■ **Material for this task**
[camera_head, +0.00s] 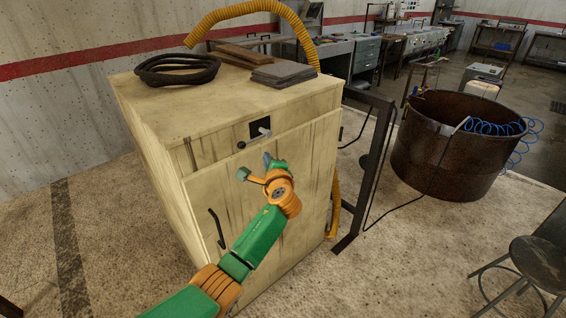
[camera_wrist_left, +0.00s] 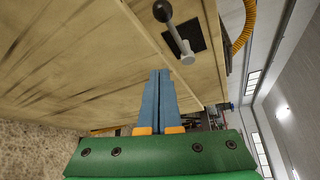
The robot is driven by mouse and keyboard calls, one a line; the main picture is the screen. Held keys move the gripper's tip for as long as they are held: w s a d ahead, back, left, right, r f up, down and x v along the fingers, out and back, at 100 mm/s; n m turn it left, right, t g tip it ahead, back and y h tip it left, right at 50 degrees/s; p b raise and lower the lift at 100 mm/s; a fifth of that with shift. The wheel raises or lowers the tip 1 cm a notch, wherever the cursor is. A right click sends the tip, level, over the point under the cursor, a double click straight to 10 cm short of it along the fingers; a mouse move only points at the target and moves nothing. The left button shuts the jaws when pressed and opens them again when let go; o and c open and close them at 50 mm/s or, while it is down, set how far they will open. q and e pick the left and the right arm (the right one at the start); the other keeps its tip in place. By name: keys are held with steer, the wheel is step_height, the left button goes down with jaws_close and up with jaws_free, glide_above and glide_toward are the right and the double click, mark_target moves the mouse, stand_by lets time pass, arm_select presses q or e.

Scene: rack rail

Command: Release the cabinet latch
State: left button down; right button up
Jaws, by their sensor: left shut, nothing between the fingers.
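The pale yellow, stained cabinet (camera_head: 160,150) stands in the middle of the head view. Its latch (camera_head: 263,131) sits high on the front: a dark plate with a grey pivot and a lever ending in a black ball knob (camera_head: 241,145). In the left wrist view the lever (camera_wrist_left: 176,36) slants across the dark plate (camera_wrist_left: 198,35), with the knob (camera_wrist_left: 162,11) at the top. My left gripper (camera_head: 267,158) is just below the latch in the head view. Its blue fingers (camera_wrist_left: 160,74) are together and empty, apart from the lever in the picture. My right gripper is out of view.
A black door handle (camera_head: 217,228) is low on the cabinet front. A coiled black cable (camera_head: 177,69), grey slabs (camera_head: 283,75) and a yellow hose (camera_head: 235,9) are on or above the top. A dark metal frame (camera_head: 372,165) and a rusty drum (camera_head: 440,155) stand to the right.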

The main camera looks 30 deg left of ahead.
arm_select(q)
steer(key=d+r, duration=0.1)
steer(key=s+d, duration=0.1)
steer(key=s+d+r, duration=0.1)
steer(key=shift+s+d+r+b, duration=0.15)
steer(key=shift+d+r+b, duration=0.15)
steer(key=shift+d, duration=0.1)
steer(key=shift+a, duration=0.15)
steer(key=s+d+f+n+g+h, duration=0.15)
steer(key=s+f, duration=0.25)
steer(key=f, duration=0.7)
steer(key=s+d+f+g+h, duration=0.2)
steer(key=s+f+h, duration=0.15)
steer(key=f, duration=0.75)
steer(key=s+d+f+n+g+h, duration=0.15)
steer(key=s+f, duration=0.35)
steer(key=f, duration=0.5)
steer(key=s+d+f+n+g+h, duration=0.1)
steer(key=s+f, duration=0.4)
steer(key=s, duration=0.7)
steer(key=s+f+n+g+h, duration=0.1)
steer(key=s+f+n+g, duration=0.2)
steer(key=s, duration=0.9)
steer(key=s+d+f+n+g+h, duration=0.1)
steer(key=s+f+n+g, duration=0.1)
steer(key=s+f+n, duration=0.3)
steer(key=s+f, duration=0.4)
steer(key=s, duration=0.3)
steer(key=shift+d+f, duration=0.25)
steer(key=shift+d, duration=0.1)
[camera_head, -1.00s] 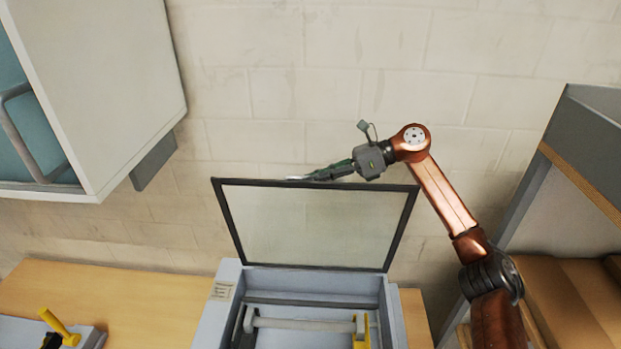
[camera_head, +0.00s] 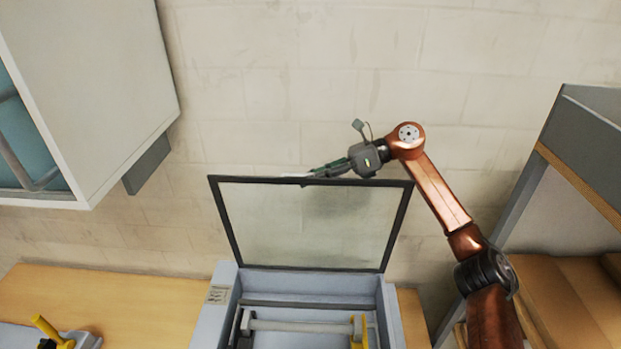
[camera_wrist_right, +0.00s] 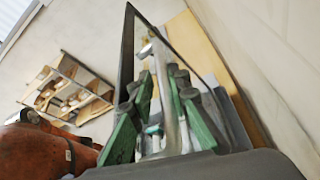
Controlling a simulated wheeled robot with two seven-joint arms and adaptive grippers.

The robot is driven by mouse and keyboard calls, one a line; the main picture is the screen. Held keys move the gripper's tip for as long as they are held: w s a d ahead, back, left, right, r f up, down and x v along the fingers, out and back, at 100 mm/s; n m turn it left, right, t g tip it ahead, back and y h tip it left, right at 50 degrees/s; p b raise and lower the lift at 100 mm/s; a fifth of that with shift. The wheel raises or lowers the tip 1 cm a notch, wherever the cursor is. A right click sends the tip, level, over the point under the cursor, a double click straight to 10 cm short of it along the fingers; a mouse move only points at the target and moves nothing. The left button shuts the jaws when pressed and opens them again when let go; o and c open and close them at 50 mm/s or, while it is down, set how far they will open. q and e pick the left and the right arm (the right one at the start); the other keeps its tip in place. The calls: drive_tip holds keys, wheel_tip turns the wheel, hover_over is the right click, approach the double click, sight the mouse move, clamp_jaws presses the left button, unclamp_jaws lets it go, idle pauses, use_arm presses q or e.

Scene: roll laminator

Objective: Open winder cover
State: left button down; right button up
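The winder cover (camera_head: 312,222) is a clear panel in a dark frame. In the head view it stands raised at the back of the grey laminator (camera_head: 215,312), its lower edge along the machine's rear. My right gripper (camera_head: 303,178) is at the cover's top edge, fingers pointing left; I cannot tell whether they touch the frame. In the right wrist view the green fingers of my right gripper (camera_wrist_right: 162,82) stand apart, with a gap between them. The cover's dark frame (camera_wrist_right: 127,50) shows beyond them. My left gripper is not in view.
A light wall is close behind the cover. A wall cabinet (camera_head: 95,90) hangs at the upper left. A shelf with cardboard boxes (camera_head: 560,300) stands at the right.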

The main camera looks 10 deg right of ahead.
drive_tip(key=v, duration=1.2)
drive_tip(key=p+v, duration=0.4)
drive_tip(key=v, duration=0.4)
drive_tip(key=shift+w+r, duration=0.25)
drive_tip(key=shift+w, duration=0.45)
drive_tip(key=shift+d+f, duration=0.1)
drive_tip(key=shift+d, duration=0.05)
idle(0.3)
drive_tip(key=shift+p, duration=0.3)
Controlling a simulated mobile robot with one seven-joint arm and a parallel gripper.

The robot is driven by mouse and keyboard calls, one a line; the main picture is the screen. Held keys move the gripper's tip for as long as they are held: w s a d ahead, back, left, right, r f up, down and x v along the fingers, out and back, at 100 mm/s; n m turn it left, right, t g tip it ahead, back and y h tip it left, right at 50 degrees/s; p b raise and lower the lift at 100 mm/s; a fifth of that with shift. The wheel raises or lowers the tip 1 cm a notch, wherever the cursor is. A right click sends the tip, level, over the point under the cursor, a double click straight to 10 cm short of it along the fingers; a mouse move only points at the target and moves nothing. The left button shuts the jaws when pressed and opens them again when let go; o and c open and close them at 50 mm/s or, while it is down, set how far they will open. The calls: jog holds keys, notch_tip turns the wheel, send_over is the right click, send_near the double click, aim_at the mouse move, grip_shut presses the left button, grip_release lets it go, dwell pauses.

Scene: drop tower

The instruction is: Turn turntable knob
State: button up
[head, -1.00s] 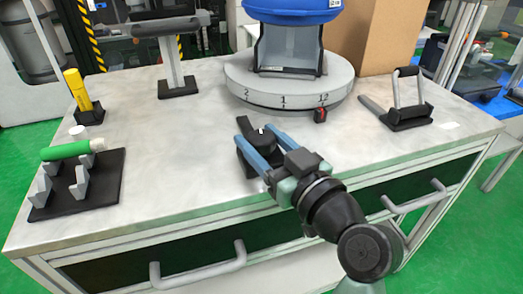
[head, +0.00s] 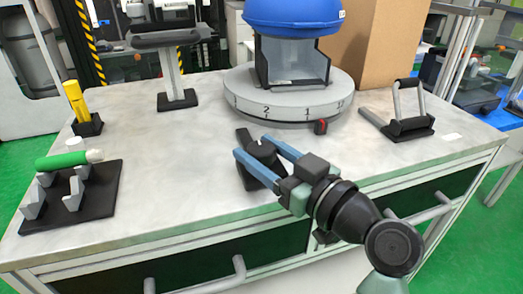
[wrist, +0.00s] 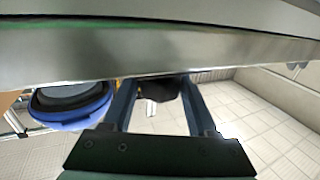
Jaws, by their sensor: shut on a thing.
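The turntable (head: 245,112) is a round grey disc at the back of the bench, with numbers 2, 1 and 12 on its rim. A red marker (head: 320,127) stands at its front edge, below the stretch between 1 and 12. A clear-sided unit with a blue top (head: 292,60) stands on the disc. The black knob (head: 263,153) sits on a dark base (head: 248,178) in front of the turntable. My gripper (head: 252,146) is shut on the knob, one blue finger each side. The wrist view shows the dark knob (wrist: 158,88) between the fingers, partly hidden.
A black-handled fixture (head: 402,125) is right of the turntable. A grey stand (head: 177,98) is at back left. A yellow tool (head: 77,100) and a holder (head: 100,195) with a green cylinder (head: 62,160) are at left. Drawer handles (head: 240,270) stick out in front.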

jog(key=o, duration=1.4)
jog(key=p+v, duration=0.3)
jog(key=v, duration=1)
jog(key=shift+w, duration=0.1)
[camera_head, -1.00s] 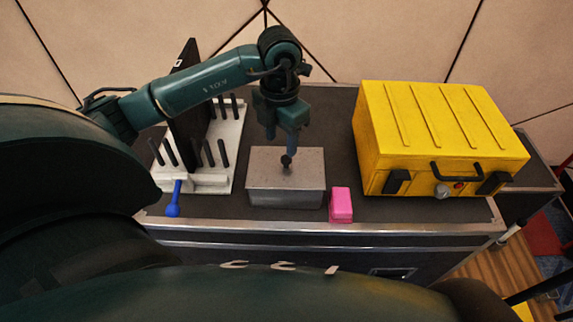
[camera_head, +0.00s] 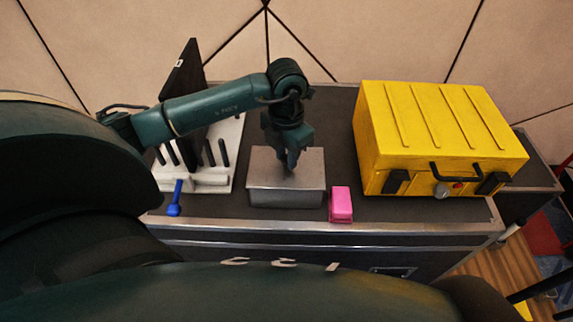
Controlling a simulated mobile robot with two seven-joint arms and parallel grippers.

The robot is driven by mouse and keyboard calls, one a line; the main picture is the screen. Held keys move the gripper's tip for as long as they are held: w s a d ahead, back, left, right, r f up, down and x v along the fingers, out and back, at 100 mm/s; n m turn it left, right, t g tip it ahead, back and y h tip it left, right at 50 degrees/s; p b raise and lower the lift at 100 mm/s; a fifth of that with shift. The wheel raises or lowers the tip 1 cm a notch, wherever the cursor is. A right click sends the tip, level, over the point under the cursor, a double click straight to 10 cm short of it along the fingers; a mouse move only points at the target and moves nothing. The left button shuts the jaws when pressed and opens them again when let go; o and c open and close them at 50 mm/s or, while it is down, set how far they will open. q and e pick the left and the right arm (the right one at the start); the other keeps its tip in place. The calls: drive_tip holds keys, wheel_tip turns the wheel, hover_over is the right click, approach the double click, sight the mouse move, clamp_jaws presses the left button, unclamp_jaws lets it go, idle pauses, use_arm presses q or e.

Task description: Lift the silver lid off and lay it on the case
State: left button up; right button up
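The silver lid (camera_head: 262,168) sits flat on a grey metal box (camera_head: 286,194) near the front middle of the case-like table top. My left gripper (camera_head: 290,166) points down at the middle of the lid, where its fingers cover the lid's dark knob. I cannot tell whether the fingers are closed on the knob. A yellow case (camera_head: 436,130) with a ribbed, flat top stands to the right, closed. My right gripper is not in view.
A pink block (camera_head: 340,204) stands just right of the metal box. A blue tool (camera_head: 176,198) and a white rack with black pegs (camera_head: 228,165) are on the left, with an upright black panel (camera_head: 184,90). The dark table top (camera_head: 335,125) is bare between box and case.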

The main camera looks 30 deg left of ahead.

■ **What is needed**
Without the pictures, give again only the lines beginning at the line that contains "The instruction is: Turn turntable knob" and stopping after the line that contains "Controlling a simulated mobile robot with two", exactly as written.

■ **Solution to this exercise**
The instruction is: Turn turntable knob
State: button up
[head, -1.00s] 
[head, +0.00s] 
[wrist, +0.00s] 
Jaws, by their sensor: shut on a thing.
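The turntable (head: 245,112) is a round grey disc at the back of the bench, with numbers 2, 1 and 12 on its rim. A red marker (head: 320,127) stands at its front edge, below the stretch between 1 and 12. A clear-sided unit with a blue top (head: 292,60) stands on the disc. The black knob (head: 263,153) sits on a dark base (head: 248,178) in front of the turntable. My gripper (head: 252,146) is shut on the knob, one blue finger each side. The wrist view shows the dark knob (wrist: 158,88) between the fingers, partly hidden.
A black-handled fixture (head: 402,125) is right of the turntable. A grey stand (head: 177,98) is at back left. A yellow tool (head: 77,100) and a holder (head: 100,195) with a green cylinder (head: 62,160) are at left. Drawer handles (head: 240,270) stick out in front.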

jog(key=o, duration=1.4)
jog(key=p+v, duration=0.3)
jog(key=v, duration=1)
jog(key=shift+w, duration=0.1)
[camera_head, -1.00s] 
[camera_head, +0.00s] 
Controlling a simulated mobile robot with two seven-joint arms and parallel grippers.

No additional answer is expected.